▶ WORK INSTRUCTIONS: Copy each line of the data below with the word "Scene".

'''

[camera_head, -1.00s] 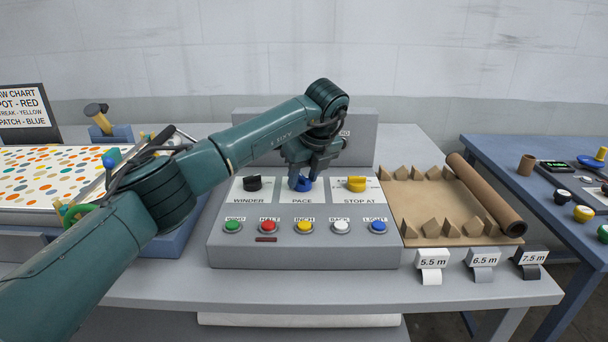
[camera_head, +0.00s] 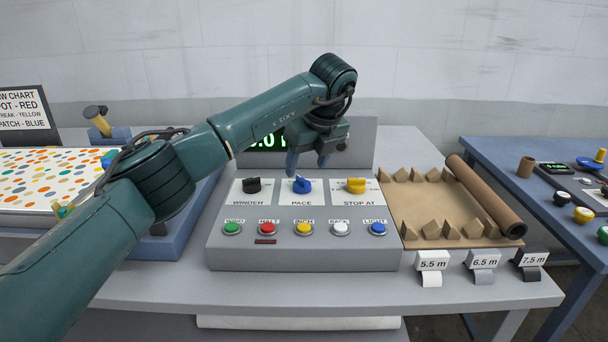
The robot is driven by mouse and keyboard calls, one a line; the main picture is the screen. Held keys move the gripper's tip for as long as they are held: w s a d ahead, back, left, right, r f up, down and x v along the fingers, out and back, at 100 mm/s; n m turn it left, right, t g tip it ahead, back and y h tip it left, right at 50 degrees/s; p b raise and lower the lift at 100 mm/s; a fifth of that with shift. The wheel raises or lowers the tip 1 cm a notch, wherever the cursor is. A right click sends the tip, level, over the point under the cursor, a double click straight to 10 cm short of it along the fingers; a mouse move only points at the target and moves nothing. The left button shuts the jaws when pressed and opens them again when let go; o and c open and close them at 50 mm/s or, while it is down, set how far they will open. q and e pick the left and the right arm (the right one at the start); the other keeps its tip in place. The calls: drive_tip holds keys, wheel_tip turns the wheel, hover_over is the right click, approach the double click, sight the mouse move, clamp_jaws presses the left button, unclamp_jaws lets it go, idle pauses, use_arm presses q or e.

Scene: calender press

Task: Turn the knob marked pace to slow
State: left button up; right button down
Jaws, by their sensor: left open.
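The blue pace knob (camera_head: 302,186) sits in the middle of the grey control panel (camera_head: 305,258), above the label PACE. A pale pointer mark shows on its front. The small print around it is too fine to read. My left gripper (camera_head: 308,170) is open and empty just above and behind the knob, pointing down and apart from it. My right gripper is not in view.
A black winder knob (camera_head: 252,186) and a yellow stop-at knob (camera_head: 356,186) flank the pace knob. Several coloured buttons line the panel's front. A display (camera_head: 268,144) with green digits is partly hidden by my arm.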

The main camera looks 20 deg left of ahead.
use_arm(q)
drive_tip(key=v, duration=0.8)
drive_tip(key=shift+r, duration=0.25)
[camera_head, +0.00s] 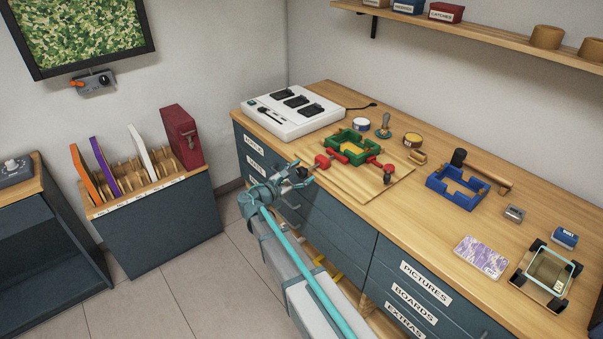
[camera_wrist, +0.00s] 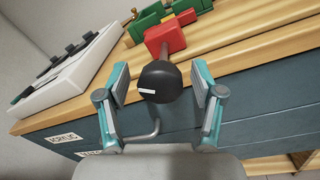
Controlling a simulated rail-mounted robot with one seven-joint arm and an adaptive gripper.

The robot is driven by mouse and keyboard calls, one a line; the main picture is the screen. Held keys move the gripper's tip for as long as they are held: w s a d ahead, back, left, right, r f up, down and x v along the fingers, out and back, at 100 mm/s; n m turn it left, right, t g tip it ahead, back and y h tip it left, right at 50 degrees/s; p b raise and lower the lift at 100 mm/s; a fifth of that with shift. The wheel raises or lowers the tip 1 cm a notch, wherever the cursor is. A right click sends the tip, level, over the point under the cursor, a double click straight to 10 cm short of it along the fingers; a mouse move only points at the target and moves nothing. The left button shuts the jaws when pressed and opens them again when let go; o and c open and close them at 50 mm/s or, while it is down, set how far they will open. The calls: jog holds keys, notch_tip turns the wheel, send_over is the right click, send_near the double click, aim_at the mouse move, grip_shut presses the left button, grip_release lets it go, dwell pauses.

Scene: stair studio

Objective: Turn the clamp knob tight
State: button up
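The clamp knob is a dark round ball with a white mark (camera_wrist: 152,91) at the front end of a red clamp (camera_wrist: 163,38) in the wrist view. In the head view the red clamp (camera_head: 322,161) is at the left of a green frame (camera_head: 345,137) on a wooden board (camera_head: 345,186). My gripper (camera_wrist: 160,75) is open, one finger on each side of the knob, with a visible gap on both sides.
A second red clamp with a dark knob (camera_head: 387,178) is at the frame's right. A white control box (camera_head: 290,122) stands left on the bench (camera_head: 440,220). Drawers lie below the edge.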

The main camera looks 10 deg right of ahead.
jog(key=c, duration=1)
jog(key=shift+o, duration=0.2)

'''

▶ THE OUTPUT:
Scene: calender press
Scene: stair studio

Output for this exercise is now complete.